Film screenings and more

The conference program includes a series of films to be screened at the Whitney Humanities Center, 53 Wall St. These include:

• Mahamat-Saleh Haroun’s “Hissein Habre, A Chadian Tragedy” (June 14, 3:45-5:15 p.m.);

• Daniel Oriahi’s “Taxi Driver, Oko Ashewo” (June 14, 7:30-10 p.m.);

• Daniela Ricci’s “Creation in Exile: Five Filmmakers in Conversation” (June 15, 3:45-5:15 p.m.), in French with English subtitles, followed by Q&A with Ricci;

• Nour-Eddine Lakhmari’s “Casanegra” (June 15, 7:30-10 p.m.), followed by Q&A with Lakhmari;  and
• Jean-Marie Teno’s “Chosen” (a work in progress, (June 16, 7:30-10 p.m.), English/French with English subtitles, followed by Q&A with Teno.

Other events include a “Variety Show” featuring 10-minute performances by some of the creative writers and poets attending conference; “Soundings in African languages,” an evening of readings in mother tongue African languages; sessions commemorating the work of the late Buchi Emecheta, the award-winning Nigerian-born British novelist who wrote about child slavery, motherhood, female independence, and freedom through education; and panels ranging from topics in film and visual media to women’s, gender, and queer studies.

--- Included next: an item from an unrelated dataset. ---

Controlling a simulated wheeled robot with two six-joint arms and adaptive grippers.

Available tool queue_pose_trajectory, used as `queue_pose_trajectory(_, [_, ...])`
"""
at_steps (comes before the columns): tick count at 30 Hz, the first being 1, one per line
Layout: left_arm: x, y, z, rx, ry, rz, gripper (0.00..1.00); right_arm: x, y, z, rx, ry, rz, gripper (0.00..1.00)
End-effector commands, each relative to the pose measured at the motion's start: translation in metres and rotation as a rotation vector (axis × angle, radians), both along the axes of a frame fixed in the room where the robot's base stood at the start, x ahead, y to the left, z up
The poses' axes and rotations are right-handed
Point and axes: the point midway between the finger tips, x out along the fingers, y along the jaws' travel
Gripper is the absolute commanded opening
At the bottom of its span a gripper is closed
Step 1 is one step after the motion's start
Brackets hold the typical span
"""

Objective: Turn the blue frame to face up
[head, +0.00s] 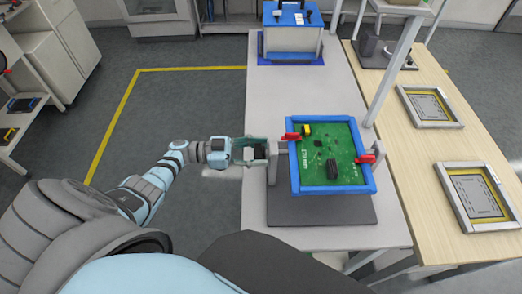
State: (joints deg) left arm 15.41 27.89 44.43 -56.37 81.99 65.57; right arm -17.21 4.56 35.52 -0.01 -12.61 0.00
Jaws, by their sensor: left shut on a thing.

In addition to the ALA and the MacMillan Center, conference sponsors include following organizations at Yale: Council on African Studies, Council on Middle East Studies, The Stephen and Ruth Hendel `73 Fund for Innovation in Africa, The Hakeem and Myma Belo-Osagie Forum on Contemporary Africa, The Windham-Campbell Prize, Department of English, Department of African American Studies, and Traphagen Alumni Speakers Series. Other sponsores are Hillyer College (University of Hartford), Office of the Dean of Faculty and Department of English (Brown University), and the Human Rights Institute (University of Connecticut).